Um presidente inacessível a seus colaboradores mais qualificados, por causa da intervenção de jovens que filtram o acesso a ele; o planejamento estratégico do país deixado de lado por falta de apoio do Ministério da Economia; a principal autoridade da República cada vez mais isolada pela coleção de amigos que se tornaram inimigos.
 
Esse é o cenário descrito pelo general da reserva Maynard Santa Rosa, que demitiu-se da Secretaria de Assuntos Estratégicos do governo Bolsonaro no início de novembro.

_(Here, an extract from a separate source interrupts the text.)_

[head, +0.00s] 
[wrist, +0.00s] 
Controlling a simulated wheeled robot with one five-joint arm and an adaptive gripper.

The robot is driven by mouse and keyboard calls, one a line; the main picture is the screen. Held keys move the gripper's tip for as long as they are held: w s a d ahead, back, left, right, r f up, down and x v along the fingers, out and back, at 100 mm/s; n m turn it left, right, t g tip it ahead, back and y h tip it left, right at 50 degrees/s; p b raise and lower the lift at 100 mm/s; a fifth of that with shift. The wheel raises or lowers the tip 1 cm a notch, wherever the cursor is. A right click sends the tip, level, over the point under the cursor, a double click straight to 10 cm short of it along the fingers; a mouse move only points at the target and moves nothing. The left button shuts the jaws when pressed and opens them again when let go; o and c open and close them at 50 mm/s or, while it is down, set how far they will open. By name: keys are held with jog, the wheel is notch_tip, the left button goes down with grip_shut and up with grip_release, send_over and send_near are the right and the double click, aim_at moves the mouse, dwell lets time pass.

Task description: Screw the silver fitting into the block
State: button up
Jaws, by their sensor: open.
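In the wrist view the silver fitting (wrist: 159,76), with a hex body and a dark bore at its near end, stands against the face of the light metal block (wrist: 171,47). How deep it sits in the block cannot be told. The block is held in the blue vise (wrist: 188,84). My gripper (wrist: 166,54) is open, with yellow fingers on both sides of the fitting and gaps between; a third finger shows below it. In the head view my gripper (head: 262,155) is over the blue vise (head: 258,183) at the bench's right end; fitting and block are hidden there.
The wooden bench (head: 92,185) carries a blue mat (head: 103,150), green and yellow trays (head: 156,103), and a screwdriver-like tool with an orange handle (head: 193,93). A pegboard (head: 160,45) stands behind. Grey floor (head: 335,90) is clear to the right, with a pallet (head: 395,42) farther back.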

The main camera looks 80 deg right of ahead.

Um dos nomes mais respeitados pelos oficiais superiores das Forças Armadas, ele concedeu à coluna a primeira entrevista desde que deixou a SAE.
 
Na conversa, expôs o descaso com que o ministro-chefe da Secretaria-Geral da Presidência da República, Jorge Oliveira, tratou o planejamento que traçou. "Torço para que o governo dê certo, mas se acontecer vai ser por acaso", prevê.
 
O plano de sete prioridades que apresentou em janeiro ao presidente acabou não indo a frente, apesar do "ok" de Bolsonaro no documento. "Ele assinou sem entender bem o que estava assinando", acredita Santa Rosa.

O general diz que a forma como ele e o general Santos Cruz deixaram o governo não fará com que a cúpula das Forças Armadas deixe de apoiar a gestão atual, mas acredita que "enfraquece um pouco aquela esperança do estamento militar na recuperação do pais.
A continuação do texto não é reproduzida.